The proposed 2025 Budget amounts to Php6.352 trillion, which is actually ten percent higher than this year’s appropriation of Php5.768 billion. While a bigger budget may sound like good news, this appropriation agreed by the Bicameral Conference Committee (Bicam) actually makes deep cuts into funding for important programs in education, public transport and agriculture.

Under the Philippines’ budget cycle, the President works with the Department of Budget Management (DBM) to prepare the National Expenditure Program (NEP) – the initial version of the budget. The NEP is submitted to Congress, where both its chambers – the House and the Senate – scrutinize the NEP and make amendments respectively as they see fit.

Any differences between the version of the House and the Senate are reconciled by the Bicam, comprised of members from both chambers. The final version agreed in the Bicam becomes the General Appropriations Bill (GAB), which is then submitted to the President for his approval and enactment into law.

The GAB submitted by the Bicam made significant reductions in funding to key sectors like education and social services from the initial NEP submitted by President Bongbong Marcos Jr. One example is a cut of Php12 billion for the Department of Education (DepEd), the bulk of which (Php10 billion) was supposed to be allocated to a program to digitalize classrooms around the country.

The Commission on Higher Education (CHED), the agency in charge of post-secondary education institutions in the country, had an initial allocation of Php60.22 billion. This was gutted to a mere Php33.31 billion by the bicam, reduced to almost half.

At a time when the Philippines is already lagging behind its Asian neighbors in educational attainment, seeing these reductions in education spending is added salt to the wound.

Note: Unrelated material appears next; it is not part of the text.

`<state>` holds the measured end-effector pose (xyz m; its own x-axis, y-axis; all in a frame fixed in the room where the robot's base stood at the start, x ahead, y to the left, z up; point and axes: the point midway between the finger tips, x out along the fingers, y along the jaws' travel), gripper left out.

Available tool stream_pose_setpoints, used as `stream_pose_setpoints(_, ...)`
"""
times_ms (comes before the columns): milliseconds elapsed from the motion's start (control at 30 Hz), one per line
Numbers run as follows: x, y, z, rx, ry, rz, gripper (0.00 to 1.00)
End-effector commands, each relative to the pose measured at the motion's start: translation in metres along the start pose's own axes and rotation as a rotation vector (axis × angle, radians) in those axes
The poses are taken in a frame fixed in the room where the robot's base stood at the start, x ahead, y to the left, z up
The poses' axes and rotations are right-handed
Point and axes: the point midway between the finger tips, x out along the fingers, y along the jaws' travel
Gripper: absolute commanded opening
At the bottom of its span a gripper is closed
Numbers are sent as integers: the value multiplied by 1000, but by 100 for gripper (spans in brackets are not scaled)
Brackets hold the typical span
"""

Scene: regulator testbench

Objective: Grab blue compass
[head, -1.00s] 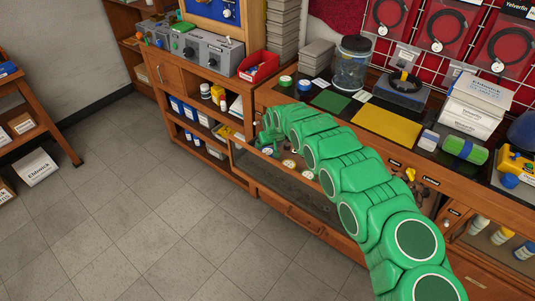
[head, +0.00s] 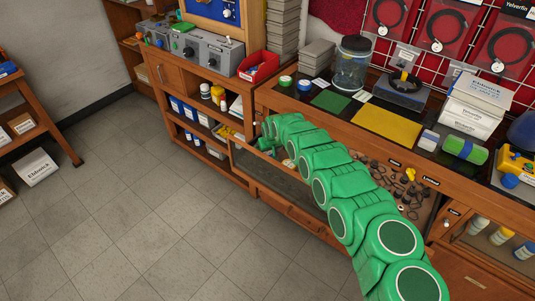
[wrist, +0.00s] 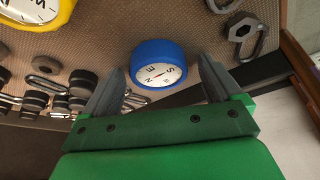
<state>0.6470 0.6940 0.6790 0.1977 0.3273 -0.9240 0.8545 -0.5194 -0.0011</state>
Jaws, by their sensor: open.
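The blue compass (wrist: 159,64), with a white dial, lies on the brown textured floor of the drawer in the wrist view. My gripper (wrist: 160,78) is open, with one grey finger on the compass's left and one on its right. The compass sits at the fingertips, between them in the picture; I cannot tell whether they touch it. In the head view my green arm reaches over the open drawer (head: 258,168), and the compass and fingers are hidden.
A yellow compass (wrist: 35,10) lies to the left in the wrist view. Dark weights (wrist: 78,83) and metal links lie near the left finger. A hexagonal nut piece (wrist: 243,30) is to the right, near the drawer's wooden wall (wrist: 300,62).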

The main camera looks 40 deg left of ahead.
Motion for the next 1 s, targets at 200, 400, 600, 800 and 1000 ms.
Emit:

Table published by EDCOM 2 in its year one report, "Miseducation: The Failed System of Philippine Education."
Table published by EDCOM 2 in its year one report, “Miseducation: The Failed System of Philippine Education.”

Students and teaching faculty aren’t only losers because of these cuts to education. As the biggest users of public transport in the country they also have to contend with gargantuan cuts in the budget of the Department of Transportation (DOTr).

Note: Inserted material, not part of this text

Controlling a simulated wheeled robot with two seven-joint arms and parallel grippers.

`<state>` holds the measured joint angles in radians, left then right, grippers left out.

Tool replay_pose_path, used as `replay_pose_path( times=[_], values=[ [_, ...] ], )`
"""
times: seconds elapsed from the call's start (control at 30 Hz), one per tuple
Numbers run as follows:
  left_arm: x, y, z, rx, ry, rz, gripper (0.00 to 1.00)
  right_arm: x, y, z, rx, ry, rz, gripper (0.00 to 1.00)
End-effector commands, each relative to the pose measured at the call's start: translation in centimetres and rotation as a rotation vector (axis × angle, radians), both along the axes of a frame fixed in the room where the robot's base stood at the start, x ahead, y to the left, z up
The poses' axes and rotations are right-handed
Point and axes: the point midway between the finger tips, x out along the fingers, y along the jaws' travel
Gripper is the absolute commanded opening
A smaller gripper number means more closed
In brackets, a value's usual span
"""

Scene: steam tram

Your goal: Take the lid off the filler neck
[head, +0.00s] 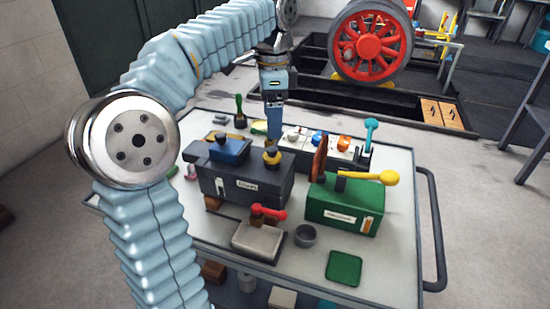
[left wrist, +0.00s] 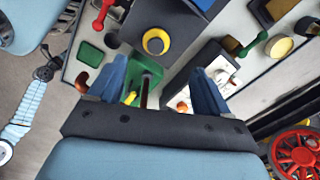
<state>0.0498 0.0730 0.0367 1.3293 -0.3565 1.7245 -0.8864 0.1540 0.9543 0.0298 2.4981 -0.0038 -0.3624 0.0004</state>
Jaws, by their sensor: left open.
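A dark box (head: 247,187) with a pale label stands on the cart. A yellow filler neck (head: 272,158) rises from its right end, with a dark round lid or knob (head: 271,149) on top. In the left wrist view the neck is a yellow ring (left wrist: 156,33) around a dark round centre (left wrist: 155,45). My left gripper (head: 273,138) points down just above it, its tips partly hiding the top in the head view. In the left wrist view my left gripper (left wrist: 160,85) has its fingers apart with nothing held. My right gripper is not in view.
A blue block (head: 225,150) with a black knob sits on the box's left end. A green box (head: 343,204) with a yellow lever (head: 377,178) stands to the right. A grey tray (head: 257,241), a small cup (head: 305,236) and a green pad (head: 344,268) lie in front.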

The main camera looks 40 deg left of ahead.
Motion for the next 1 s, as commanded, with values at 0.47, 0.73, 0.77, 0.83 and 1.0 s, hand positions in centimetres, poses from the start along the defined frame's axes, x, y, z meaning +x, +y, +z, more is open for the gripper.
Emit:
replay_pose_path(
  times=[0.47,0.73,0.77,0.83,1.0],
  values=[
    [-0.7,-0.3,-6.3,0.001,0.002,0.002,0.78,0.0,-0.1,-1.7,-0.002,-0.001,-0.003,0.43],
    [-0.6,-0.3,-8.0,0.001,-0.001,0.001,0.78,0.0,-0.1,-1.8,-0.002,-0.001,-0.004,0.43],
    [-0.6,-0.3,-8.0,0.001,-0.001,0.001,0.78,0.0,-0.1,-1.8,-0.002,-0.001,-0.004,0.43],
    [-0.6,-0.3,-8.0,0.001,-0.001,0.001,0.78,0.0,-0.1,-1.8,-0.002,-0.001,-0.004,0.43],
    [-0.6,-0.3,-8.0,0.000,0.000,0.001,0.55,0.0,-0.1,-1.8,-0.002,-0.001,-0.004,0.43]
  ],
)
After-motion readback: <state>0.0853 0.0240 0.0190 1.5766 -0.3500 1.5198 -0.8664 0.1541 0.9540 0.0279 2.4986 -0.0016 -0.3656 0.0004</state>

In the NEP, DOTr was allocated Php180.14 billion. This was cut to Php103.93 billion when it went through the House, before the Bicam further axed it to Php87.24 billion – a Php93 billion peso middle finger to Filipino commuters.

The President wanted a Php31 billion calamity fund, the Bicam gave him only Php21 billion. For social services, the Department of Social Welfare and Development’s (DSWD) flagship Pantawid Pamilyang Pilipino Program (4Ps) was slashed by Php50 billion.

Not to worry however, as another cash aid program was invented and funded comprehensively by the 2025 GAB – the Ayuda para sa Kapos and Kita Program (AKAP). What is problematic about this proposition is that unlike 4Ps which provides cash assistance to beneficiaries identified on provided lists, the criteria for AKAP is much broader: anyone whose income falls below the minimum wage and who are “severely affected by rising inflation” qualify, which virtually makes majority of the population eligible.

The fact that AKAP bucked the trend and is a big winner in the 2025 GAB is noteworthy: the ability for politicos to pick and choose individuals who could benefit from cash assistance will massively help their election campaign. Such is the underlying reason for the 2025 Budget fiasco – politicians are hell-bent on grabbing their loot at the expense of more important government programs.

A chart showing Budget 2025 winners and losers. (Photo: Philstar.com)
A chart showing Budget 2025 winners and losers. (Photo: Philstar.com)

This is further proven by the fact that the Department of Public Works and Highway (DPWH) is the biggest winner in this budget. The agency received a whooping Php288.65 billion boost in the Bicam report from the initial funding set by the President’s NEP.

This tells us that senators and members of congress really wanted to build more roads, bridges and other multipurpose buildings in their respective home districts. Those projects, after all, are tangible proof of their “work” that could entice voters to re-elect them.

The Bicam’s insertion took the DPWH’s budget up to Php1.113 trillion, even higher than DepEd’s total appropriation of Php737 billion. That in itself, is a violation of the Constitution which states that: “[t]he State shall assign the highest budgetary priority to education and ensure that teaching will attract and retain its rightful share of the best available talents through adequate remuneration and other means of job satisfaction and fulfillment.” (Article XIV Section 5(5)

Yet this never factored into the deliberations of the Bicam, who were more focused on securing their political futures rather than directing taxpayer funds to their most optimal uses. This predicament also reminds us that patronage politics is alive and well in the Philippines – a system where politicians favor certain individuals or groups (either in cash assistance or ayuda or preferential infrastructure development) in return for their political support.

Instead of funding proven and targeted programs, the purse strings are loosened to allow politicians to be selective in who they provide assistance or favors to. What we get is exactly what we are seeing in the 2025 GAB: cuts to education, calamity response and even no added subsidies to the government health insurance company, Philhealth – a decision that proved to be the most controversial in the 2025 Budget controversy.

**T0822jane1 ** AUGUST 21, 2022 Public school teacher Julieta Golez is busy rearranging the arm chairs and fixing the table in her classroom on Saturday, in preparation for the implementation of face-to-face classes on Aug. 22. PHOTO BY JANE CAROLINE BAUTISTA
A Philippine public school teacher arranges chairs in her classroom. Despite a severe shortage of educational resources like classrooms, the Dept of Education received a Php12 billion budget cut in the 2025 Budget. (Photo: Jane Caroline Bautista/Philippine Daily Inquirer)

The lingering presence of patronage politics is one of many afflictions continuing to ail Philippine politics. Rather than focusing on solving legacy issues in many aspects of our state services, politicians are fixated on ensuring their political survival instead.

In some ways, we cannot blame them completely. The Philippine political landscape recently has been dominated by the intensifying feud between the Marcos and Duterte political dynasties, and both those sides are desperate for allies – even willing to provide them with a taxpayer-funded bounty in return for their support to ensure the opposing side’s downfall.

In this battle between two evils, however – the ordinary Filipino winds up as the biggest loser.